As in his Pantheon-revival church at Ariccia for Pope Alexander, where Bernini’s concetto of the Virgin’s Assumption integrates the dark sanctuary and the luminous dome of the circular church, this bi-focal drama encourages the worshipper to participate in the saint’s spiritual consummation.
Its narrative force, matching that of Saint Ignatius’s Spiritual Exercises, was aimed at the Jesuit novices for whom the elevated Andrew was the model preacher and martyr.
Bernini’s Reconciliation
By subordinating the classical forms to a distinctly unclassical fusion of spaces and media, Bernini reconciled the Renaissance ideal of the centralized, curvilinear church with its liturgical function. This interior integration is prefaced in the façade by an inviting interplay of convex and concave forms.
Just as the dominant aedicula of giant pilasters corresponds to the triumphal gateway of the sanctuary, so the concave flanking walls preface the oval church within. At the top of the steps (originally only three before the street was lowered) a semicircular, columned porch derived from Pietro da Cortona’s Santa Maria della Pace provides a monumental base for the donor’s escutcheon.
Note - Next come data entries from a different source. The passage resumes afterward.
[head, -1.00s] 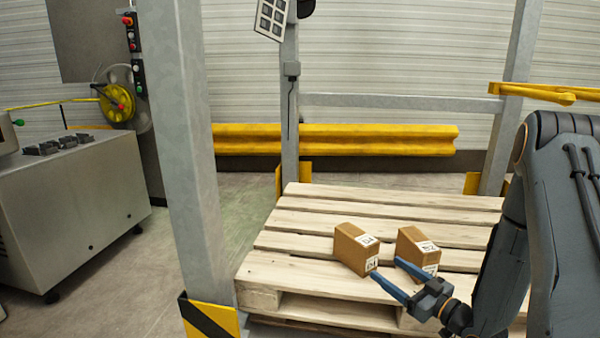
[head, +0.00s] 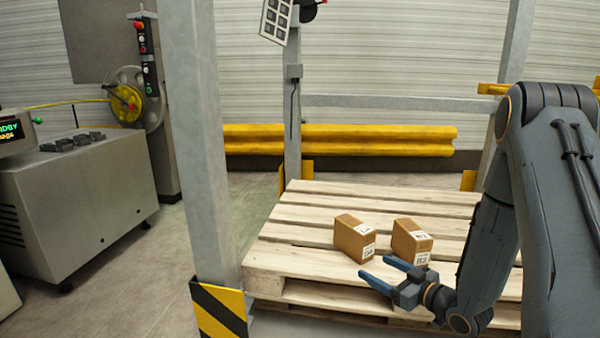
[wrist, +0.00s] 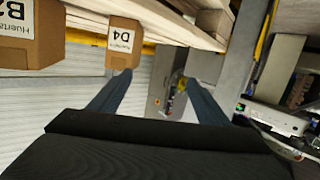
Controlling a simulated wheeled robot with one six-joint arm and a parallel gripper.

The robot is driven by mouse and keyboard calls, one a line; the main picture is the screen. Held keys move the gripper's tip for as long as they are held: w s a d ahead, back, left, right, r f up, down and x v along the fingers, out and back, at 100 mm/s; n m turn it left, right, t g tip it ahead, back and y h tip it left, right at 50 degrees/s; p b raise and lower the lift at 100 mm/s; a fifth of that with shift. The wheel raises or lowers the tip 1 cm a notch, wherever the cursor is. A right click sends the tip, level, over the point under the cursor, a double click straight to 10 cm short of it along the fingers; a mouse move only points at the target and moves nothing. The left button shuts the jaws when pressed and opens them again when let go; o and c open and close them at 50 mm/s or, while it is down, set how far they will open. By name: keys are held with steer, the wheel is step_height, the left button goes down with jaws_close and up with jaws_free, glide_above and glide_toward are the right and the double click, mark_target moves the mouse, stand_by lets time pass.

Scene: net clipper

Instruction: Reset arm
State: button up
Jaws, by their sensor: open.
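My gripper (head: 381,272) is open and empty, with its two blue fingers apart. It is at the front edge of the wooden pallet, just in front of two brown boxes. The left box (head: 348,240) and the right box (head: 405,241) stand on the pallet with white labels. The wrist view appears turned over; it shows a box marked D4 (wrist: 124,42) and part of another box (wrist: 35,30) at the left edge. Nothing lies between the fingers in the wrist view.
The pallet (head: 300,262) sits inside a grey metal frame. A thick post (head: 205,150) with a striped yellow-black foot stands left of the pallet. A grey machine cabinet (head: 90,210) is further left. A yellow guard rail (head: 340,140) runs behind. Floor is clear between cabinet and post.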

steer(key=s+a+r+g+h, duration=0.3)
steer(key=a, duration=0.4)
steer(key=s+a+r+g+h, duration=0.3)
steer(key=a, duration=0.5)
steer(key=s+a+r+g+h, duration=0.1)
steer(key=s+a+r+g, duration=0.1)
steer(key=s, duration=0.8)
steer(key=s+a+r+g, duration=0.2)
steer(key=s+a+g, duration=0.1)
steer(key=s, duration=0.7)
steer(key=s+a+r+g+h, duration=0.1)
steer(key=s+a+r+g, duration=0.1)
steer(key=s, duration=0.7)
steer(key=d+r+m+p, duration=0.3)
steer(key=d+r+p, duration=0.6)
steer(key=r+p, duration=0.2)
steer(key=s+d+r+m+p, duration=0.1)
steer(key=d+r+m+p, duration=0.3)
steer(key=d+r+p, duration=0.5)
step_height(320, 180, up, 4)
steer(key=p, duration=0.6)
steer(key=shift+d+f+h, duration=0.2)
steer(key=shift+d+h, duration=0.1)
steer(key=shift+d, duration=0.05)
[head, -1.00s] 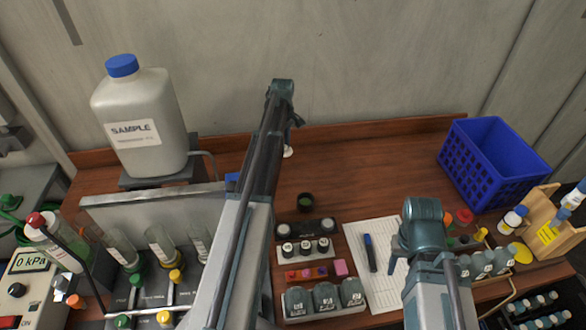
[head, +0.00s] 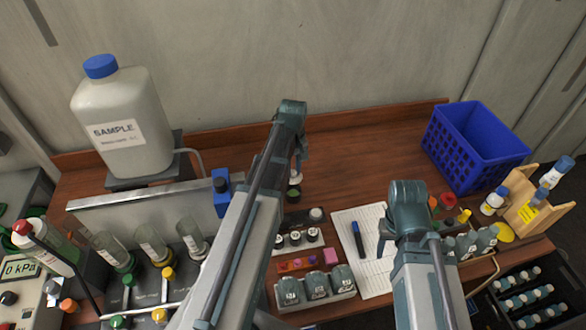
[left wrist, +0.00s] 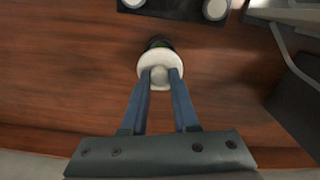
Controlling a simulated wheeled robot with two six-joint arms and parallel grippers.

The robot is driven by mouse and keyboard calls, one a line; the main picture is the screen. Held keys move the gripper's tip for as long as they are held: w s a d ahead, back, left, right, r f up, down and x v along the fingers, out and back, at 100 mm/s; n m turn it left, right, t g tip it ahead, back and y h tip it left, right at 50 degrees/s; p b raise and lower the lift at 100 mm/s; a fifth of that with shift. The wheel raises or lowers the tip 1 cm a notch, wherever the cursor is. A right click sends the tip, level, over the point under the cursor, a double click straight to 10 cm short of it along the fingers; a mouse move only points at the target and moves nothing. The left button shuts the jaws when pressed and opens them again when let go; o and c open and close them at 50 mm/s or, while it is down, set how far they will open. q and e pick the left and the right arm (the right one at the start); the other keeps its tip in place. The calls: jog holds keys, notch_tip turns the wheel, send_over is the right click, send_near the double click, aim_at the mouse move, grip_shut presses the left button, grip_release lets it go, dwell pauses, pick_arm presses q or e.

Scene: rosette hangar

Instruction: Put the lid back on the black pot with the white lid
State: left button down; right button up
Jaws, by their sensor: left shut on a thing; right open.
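My left gripper (head: 296,172) is shut on the white lid (head: 295,179) and holds it by its knob. The lid is a white disc with a round knob between the blue fingers in the left wrist view (left wrist: 146,62). The small black pot (head: 293,195) with green inside stands open on the wooden bench, just in front of the lid in the head view. In the left wrist view the lid covers part of the black pot (left wrist: 157,41); I cannot tell whether they touch. My right gripper (head: 384,244) is open, over the paper, mostly hidden by its arm.
A rack of small jars (head: 298,238) stands in front of the pot, with a tray of grey jars (head: 315,287) nearer. A sample canister (head: 122,120) stands at left. A blue basket (head: 470,148) is at right. The bench behind the basket-side paper is clear.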

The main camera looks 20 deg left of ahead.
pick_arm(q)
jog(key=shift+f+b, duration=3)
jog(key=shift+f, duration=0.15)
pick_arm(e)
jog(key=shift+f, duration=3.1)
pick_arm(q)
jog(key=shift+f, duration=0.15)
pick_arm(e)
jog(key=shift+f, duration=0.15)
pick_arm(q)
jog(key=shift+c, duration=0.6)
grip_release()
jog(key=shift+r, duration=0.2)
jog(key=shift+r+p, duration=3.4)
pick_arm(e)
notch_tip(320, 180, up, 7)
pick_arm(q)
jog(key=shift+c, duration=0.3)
The normally frugal Prince Pamphilj wanted the small church “to rival the most magnificent buildings in Rome.” Confronted with soaring expenses, he told the workers: “You must do whatever Cavaliere Bernini orders, even if all my substance goes in the process.”
For himself, Bernini refused payment. It was a labor of faith—and he was uniquely rewarded. Years later he explained to his son and future biographer Domenico, who had been surprised to discover his father alone in the church, “this is the only piece of architecture for which I feel special satisfaction from the depth of my heart; often when I need rest from my troubles I come here to find consolation in my work.”
His own severest critic, Bernini’s satisfaction may be appreciated by every visitor today with open eyes—and heart.